## Goal of the exercise
Repeat the whole of the data, keeping every detail the same.

## Records shown
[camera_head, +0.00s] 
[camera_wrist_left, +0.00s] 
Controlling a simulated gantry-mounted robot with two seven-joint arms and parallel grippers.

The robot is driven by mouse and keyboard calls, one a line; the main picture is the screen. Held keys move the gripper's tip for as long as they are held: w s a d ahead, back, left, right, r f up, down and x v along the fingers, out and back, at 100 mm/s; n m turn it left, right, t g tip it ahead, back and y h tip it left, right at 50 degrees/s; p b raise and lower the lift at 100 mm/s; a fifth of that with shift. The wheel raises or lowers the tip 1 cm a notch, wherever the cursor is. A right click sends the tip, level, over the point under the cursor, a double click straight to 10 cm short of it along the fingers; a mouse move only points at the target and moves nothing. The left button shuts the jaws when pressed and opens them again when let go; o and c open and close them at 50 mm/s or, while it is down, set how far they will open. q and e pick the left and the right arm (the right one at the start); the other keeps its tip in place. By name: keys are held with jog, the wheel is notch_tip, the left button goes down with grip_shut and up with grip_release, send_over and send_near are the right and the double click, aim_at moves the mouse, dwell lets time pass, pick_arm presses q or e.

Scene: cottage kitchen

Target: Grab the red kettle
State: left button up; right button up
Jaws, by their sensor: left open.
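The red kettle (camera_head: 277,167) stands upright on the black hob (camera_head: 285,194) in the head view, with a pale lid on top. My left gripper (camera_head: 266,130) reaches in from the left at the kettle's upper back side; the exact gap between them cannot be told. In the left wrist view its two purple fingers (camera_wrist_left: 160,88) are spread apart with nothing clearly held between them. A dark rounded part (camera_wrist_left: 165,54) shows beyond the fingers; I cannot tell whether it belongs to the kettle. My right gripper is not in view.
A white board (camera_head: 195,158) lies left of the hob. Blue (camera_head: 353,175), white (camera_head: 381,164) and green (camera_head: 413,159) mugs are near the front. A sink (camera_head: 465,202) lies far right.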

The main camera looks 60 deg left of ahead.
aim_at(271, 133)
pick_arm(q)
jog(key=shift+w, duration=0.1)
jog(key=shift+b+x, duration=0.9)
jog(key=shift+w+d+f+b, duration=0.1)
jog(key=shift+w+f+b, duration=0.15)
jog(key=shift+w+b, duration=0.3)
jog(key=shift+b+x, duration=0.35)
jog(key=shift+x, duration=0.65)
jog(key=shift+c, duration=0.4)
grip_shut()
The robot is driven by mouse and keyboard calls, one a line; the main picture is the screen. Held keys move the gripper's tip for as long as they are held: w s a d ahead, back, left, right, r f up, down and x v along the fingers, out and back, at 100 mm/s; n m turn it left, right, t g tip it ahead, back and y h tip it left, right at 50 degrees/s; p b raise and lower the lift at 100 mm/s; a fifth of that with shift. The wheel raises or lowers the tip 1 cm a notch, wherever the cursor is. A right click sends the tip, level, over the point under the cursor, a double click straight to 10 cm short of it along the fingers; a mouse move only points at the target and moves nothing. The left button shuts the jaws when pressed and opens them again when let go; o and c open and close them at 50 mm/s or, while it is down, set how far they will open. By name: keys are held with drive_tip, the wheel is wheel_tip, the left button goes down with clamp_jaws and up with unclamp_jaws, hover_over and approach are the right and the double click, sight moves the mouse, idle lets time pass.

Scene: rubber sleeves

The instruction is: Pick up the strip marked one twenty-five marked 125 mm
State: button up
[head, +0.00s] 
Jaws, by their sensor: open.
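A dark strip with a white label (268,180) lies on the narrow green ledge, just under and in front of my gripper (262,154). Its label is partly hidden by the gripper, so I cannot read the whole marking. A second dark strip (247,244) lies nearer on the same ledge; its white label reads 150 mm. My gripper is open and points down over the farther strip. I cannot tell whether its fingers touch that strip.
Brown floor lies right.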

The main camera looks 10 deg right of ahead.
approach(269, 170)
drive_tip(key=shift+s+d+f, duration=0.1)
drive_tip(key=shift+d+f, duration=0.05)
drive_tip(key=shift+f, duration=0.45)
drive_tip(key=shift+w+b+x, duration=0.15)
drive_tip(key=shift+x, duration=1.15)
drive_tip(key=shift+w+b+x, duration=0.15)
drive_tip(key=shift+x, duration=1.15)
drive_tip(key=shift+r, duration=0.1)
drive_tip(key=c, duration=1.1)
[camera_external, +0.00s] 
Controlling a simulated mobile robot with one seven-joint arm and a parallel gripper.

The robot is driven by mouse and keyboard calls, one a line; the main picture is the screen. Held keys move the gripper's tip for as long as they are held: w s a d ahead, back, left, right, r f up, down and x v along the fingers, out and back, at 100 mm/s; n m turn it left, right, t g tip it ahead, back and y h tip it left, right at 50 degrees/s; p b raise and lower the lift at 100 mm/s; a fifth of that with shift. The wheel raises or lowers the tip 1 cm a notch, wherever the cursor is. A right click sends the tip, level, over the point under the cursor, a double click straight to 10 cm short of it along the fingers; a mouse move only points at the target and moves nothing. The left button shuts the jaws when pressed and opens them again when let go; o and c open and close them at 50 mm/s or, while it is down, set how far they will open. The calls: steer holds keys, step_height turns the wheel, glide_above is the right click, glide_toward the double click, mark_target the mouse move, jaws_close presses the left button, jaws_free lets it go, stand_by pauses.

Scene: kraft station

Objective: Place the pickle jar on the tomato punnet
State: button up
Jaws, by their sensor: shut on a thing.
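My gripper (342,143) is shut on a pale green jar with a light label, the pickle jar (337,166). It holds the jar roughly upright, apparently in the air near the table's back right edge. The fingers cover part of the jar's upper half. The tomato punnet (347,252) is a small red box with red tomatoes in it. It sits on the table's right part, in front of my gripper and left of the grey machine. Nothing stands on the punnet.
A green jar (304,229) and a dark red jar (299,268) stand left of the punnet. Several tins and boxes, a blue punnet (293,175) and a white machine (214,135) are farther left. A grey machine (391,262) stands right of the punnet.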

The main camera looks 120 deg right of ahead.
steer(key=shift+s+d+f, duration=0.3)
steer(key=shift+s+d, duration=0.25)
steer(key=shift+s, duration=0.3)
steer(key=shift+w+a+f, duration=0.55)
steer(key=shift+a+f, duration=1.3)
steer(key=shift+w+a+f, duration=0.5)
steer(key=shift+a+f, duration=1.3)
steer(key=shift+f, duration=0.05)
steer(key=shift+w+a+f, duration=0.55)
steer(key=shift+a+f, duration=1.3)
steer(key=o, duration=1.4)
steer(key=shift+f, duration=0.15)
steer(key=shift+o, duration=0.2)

## Solution
[camera_head, +0.00s] 
[camera_wrist_left, +0.00s] 
Controlling a simulated gantry-mounted robot with two seven-joint arms and parallel grippers.

The robot is driven by mouse and keyboard calls, one a line; the main picture is the screen. Held keys move the gripper's tip for as long as they are held: w s a d ahead, back, left, right, r f up, down and x v along the fingers, out and back, at 100 mm/s; n m turn it left, right, t g tip it ahead, back and y h tip it left, right at 50 degrees/s; p b raise and lower the lift at 100 mm/s; a fifth of that with shift. The wheel raises or lowers the tip 1 cm a notch, wherever the cursor is. A right click sends the tip, level, over the point under the cursor, a double click straight to 10 cm short of it along the fingers; a mouse move only points at the target and moves nothing. The left button shuts the jaws when pressed and opens them again when let go; o and c open and close them at 50 mm/s or, while it is down, set how far they will open. q and e pick the left and the right arm (the right one at the start); the other keeps its tip in place. By name: keys are held with jog, the wheel is notch_tip, the left button goes down with grip_shut and up with grip_release, send_over and send_near are the right and the double click, aim_at moves the mouse, dwell lets time pass, pick_arm presses q or e.

Scene: cottage kitchen

Target: Grab the red kettle
State: left button up; right button up
Jaws, by their sensor: left open.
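The red kettle (camera_head: 277,167) stands upright on the black hob (camera_head: 285,194) in the head view, with a pale lid on top. My left gripper (camera_head: 266,130) reaches in from the left at the kettle's upper back side; the exact gap between them cannot be told. In the left wrist view its two purple fingers (camera_wrist_left: 160,88) are spread apart with nothing clearly held between them. A dark rounded part (camera_wrist_left: 165,54) shows beyond the fingers; I cannot tell whether it belongs to the kettle. My right gripper is not in view.
A white board (camera_head: 195,158) lies left of the hob. Blue (camera_head: 353,175), white (camera_head: 381,164) and green (camera_head: 413,159) mugs are near the front. A sink (camera_head: 465,202) lies far right.

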The main camera looks 60 deg left of ahead.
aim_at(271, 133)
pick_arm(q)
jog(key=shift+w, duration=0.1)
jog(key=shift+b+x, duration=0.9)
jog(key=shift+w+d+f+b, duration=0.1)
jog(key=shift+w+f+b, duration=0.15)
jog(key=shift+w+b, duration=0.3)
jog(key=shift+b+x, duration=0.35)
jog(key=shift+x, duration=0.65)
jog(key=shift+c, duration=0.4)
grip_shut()
The robot is driven by mouse and keyboard calls, one a line; the main picture is the screen. Held keys move the gripper's tip for as long as they are held: w s a d ahead, back, left, right, r f up, down and x v along the fingers, out and back, at 100 mm/s; n m turn it left, right, t g tip it ahead, back and y h tip it left, right at 50 degrees/s; p b raise and lower the lift at 100 mm/s; a fifth of that with shift. The wheel raises or lowers the tip 1 cm a notch, wherever the cursor is. A right click sends the tip, level, over the point under the cursor, a double click straight to 10 cm short of it along the fingers; a mouse move only points at the target and moves nothing. The left button shuts the jaws when pressed and opens them again when let go; o and c open and close them at 50 mm/s or, while it is down, set how far they will open. By name: keys are held with drive_tip, the wheel is wheel_tip, the left button goes down with clamp_jaws and up with unclamp_jaws, hover_over and approach are the right and the double click, sight moves the mouse, idle lets time pass.

Scene: rubber sleeves

The instruction is: Pick up the strip marked one twenty-five marked 125 mm
State: button up
[head, +0.00s] 
Jaws, by their sensor: open.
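A dark strip with a white label (268,180) lies on the narrow green ledge, just under and in front of my gripper (262,154). Its label is partly hidden by the gripper, so I cannot read the whole marking. A second dark strip (247,244) lies nearer on the same ledge; its white label reads 150 mm. My gripper is open and points down over the farther strip. I cannot tell whether its fingers touch that strip.
Brown floor lies right.

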The main camera looks 10 deg right of ahead.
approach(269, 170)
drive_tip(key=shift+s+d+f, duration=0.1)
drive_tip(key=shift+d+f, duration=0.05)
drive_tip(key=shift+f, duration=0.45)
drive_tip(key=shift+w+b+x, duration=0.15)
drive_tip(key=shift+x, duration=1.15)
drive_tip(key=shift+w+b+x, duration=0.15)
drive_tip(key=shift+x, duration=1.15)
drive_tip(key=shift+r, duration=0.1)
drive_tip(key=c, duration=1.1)
[camera_external, +0.00s] 
Controlling a simulated mobile robot with one seven-joint arm and a parallel gripper.

The robot is driven by mouse and keyboard calls, one a line; the main picture is the screen. Held keys move the gripper's tip for as long as they are held: w s a d ahead, back, left, right, r f up, down and x v along the fingers, out and back, at 100 mm/s; n m turn it left, right, t g tip it ahead, back and y h tip it left, right at 50 degrees/s; p b raise and lower the lift at 100 mm/s; a fifth of that with shift. The wheel raises or lowers the tip 1 cm a notch, wherever the cursor is. A right click sends the tip, level, over the point under the cursor, a double click straight to 10 cm short of it along the fingers; a mouse move only points at the target and moves nothing. The left button shuts the jaws when pressed and opens them again when let go; o and c open and close them at 50 mm/s or, while it is down, set how far they will open. The calls: steer holds keys, step_height turns the wheel, glide_above is the right click, glide_toward the double click, mark_target the mouse move, jaws_close presses the left button, jaws_free lets it go, stand_by pauses.

Scene: kraft station

Objective: Place the pickle jar on the tomato punnet
State: button up
Jaws, by their sensor: shut on a thing.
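My gripper (342,143) is shut on a pale green jar with a light label, the pickle jar (337,166). It holds the jar roughly upright, apparently in the air near the table's back right edge. The fingers cover part of the jar's upper half. The tomato punnet (347,252) is a small red box with red tomatoes in it. It sits on the table's right part, in front of my gripper and left of the grey machine. Nothing stands on the punnet.
A green jar (304,229) and a dark red jar (299,268) stand left of the punnet. Several tins and boxes, a blue punnet (293,175) and a white machine (214,135) are farther left. A grey machine (391,262) stands right of the punnet.

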The main camera looks 120 deg right of ahead.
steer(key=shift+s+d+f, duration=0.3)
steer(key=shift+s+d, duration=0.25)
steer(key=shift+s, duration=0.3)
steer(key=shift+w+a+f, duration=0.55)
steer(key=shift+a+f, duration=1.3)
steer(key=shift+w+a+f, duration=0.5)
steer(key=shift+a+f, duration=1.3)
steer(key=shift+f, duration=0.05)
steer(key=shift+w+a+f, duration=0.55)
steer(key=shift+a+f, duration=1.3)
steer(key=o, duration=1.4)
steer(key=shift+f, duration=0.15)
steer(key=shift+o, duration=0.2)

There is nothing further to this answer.